----- Information provided -----
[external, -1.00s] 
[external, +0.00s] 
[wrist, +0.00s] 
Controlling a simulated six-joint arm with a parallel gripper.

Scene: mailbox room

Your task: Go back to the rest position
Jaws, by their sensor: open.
-----
Exactly reproduce every line of the data above.

Exercise result =>
[external, -1.00s] 
[external, +0.00s] 
[wrist, +0.00s] 
Controlling a simulated six-joint arm with a parallel gripper.

Scene: mailbox room

Your task: Go back to the rest position
Jaws, by their sensor: open.

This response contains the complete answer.